Ellos ya están ahí, viven ahí permanentemente y por triplicado. Porque Irlanda es un
infierno, porque su casa es un infierno y porque sus cabezas también lo son. La
relación que trazaron entre ambas es el infierno al que ellas mismas se confinaron
siendo la una el diablo de la otra. Su relación se tiraniza sin cuartel y aquella a quien
creíamos víctima pronto se vuelve victimaria. Sin embargo el miedo. Eso es lo que
verdaderamente se esconde detrás de ésa - ¿será de todas? - relación. Sino, ¿cómo
se explica que Madge no haya echado a su hija, la maltratadora? ¿Cómo se explica
que Maureen aún viva bajo el mismo techo que su madre, la tiránica? Porque
alternativas parecen haber. Se habla de dos hijas - dos hermanas - que por allí lejos
parecen no hacerse cargo de nada y se habla también de un asilo, algo que de una u
otra manera parecerían estar en condiciones de afrontar económicamente. Y sin
embargo allí se encuentran odiándose a viva voz. Especialmente fuerte las peleas
devenidas a partir de un supuesto acto sexual en que la hija le enrostra a la madre
haberse acostado con un hombre tal como si eso resultara una ofensa para una o un
símbolo de libertad para la otra.
El fruto no cae lejos del árbol. L. está conmovida.
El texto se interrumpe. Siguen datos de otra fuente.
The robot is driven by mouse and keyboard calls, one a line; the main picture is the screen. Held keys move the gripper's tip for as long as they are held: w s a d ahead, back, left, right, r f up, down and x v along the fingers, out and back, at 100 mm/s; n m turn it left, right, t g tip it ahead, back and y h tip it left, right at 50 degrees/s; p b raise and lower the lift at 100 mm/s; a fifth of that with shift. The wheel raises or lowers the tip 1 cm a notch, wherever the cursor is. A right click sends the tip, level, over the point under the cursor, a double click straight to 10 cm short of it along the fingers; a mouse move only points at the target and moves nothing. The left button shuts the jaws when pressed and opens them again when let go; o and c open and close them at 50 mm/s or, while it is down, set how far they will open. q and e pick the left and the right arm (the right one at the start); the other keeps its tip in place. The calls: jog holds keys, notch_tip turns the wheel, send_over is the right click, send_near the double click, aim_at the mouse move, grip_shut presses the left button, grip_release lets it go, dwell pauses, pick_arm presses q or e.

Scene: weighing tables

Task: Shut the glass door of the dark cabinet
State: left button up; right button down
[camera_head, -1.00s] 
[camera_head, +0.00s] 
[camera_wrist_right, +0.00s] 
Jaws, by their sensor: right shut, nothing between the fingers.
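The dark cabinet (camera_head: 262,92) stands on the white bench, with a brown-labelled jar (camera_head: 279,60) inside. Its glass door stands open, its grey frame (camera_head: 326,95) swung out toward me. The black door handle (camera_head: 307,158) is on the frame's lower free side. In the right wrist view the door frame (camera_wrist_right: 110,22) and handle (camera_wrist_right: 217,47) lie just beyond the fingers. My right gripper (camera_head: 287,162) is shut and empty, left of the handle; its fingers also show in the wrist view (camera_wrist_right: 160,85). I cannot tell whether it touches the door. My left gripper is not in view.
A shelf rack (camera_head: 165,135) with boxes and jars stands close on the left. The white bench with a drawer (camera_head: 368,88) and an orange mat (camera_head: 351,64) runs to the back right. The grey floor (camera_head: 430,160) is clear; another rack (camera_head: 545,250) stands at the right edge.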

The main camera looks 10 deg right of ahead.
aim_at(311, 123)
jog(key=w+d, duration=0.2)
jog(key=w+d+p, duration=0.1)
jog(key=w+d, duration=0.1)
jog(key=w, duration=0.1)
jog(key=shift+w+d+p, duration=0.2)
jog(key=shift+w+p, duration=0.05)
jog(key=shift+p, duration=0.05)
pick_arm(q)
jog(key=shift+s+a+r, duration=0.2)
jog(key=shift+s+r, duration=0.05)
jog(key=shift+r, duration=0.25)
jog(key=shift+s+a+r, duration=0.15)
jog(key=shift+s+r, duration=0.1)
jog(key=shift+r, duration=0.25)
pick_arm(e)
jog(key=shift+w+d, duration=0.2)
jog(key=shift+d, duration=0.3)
Afuera llueve como
seguramente llueva en Leenane, aquel pueblito del Oeste de Irlanda donde se
desarrolla la trama. Lo que acabamos de ver es un thriller intenso y violento. Con
grandes actuaciones - sobre todo la de Martha Lubos - que lo ponen a uno siempre a
tiro de pensar lo peor. Cuántas son las relaciones - ya ni hablemos de las familiares -
que se mantienen bajo una dinámica inmutable del odio y del rencor basadas
solamente en el miedo a la soledad, me pregunta mientras me da la mano. Me alegra
no tener miedo a estar sola, me alegra no haberte elegido en base a eso. Me alegra
que seamos libres es lo último que me dice antes de darme un beso. Ahora, por
suerte, nos espera una cena y después un cumpleaños. Todo vale con tal de borrar de
nuestra mente esa tremenda escena final en la que el menor de los Dooley le advierte
a una Maureen confinada a la mecedora: “Usted es igual que su madre”.